People like James Woolsey – a former director of the CIA – have drawn attention to what they consider to be the clear nexus between "theocratic totalitarianism" and salafi-jihadist movements like IS. But the US and European governments have been loath to acknowledge such links, probably because they value their strategic alliances with Sunni allies like Saudi Arabia, the Gulf monarchies, Turkey and Pakistan highly. Indeed, the bizarre situation has arisen where the Obama administration is fighting to prevent Congress enacting a bill that would allow relatives of the victims of the 9/11 terrorist attacks to sue the Saudi government.
The evidence is growing that Wahhabist ideology creates the conditions in which terrorism flourishes.
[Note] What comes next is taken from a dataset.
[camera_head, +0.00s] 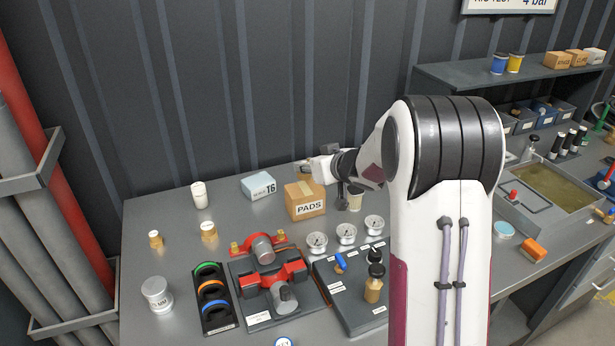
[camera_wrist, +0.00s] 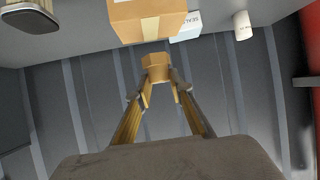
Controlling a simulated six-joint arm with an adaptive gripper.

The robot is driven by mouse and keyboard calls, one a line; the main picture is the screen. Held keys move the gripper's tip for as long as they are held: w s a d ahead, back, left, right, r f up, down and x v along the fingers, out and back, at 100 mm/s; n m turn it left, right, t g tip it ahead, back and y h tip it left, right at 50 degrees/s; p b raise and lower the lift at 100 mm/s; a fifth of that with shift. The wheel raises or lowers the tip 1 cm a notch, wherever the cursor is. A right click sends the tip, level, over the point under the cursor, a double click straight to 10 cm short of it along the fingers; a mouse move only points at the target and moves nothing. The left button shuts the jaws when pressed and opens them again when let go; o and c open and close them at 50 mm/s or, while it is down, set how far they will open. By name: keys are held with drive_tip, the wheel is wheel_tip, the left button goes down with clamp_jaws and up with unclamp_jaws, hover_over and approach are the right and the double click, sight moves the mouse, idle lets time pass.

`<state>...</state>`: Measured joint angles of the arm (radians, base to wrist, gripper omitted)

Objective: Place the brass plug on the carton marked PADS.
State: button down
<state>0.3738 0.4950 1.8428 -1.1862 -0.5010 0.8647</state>
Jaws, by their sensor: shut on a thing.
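The carton marked PADS (camera_head: 305,207) is a brown box standing upright on the grey bench in the head view. Its brown side with a pale tape strip (camera_wrist: 148,22) shows at the top of the wrist view. My gripper (camera_head: 306,167) is above the carton's back part in the head view, seen small and from the side. In the wrist view my gripper (camera_wrist: 160,84) is shut on the brass plug (camera_wrist: 156,68), a tan, faceted piece at the fingertips. A gap shows between plug and carton only partly, so I cannot tell their clearance.
Gauges (camera_head: 346,234) and a red-clamped fixture (camera_head: 270,275) lie in front. My arm hides the bench to the right.

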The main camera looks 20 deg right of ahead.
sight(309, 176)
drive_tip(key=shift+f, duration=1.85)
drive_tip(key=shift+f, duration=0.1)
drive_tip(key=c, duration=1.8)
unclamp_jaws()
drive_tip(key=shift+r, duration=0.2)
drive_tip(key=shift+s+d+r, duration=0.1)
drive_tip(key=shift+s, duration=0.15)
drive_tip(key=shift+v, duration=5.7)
It is now clear, for example, that the jihadists responsible for the Paris and Brussels attack in March attended Saudi-funded mosques and were indoctrinated in Salafi ideology.
In singling out Saudis and Quatari citizens (rather than their governments) for financing radical schools and mosques around the world, Ms Clinton was being disingenuous. But she's right about the need to stop the funding.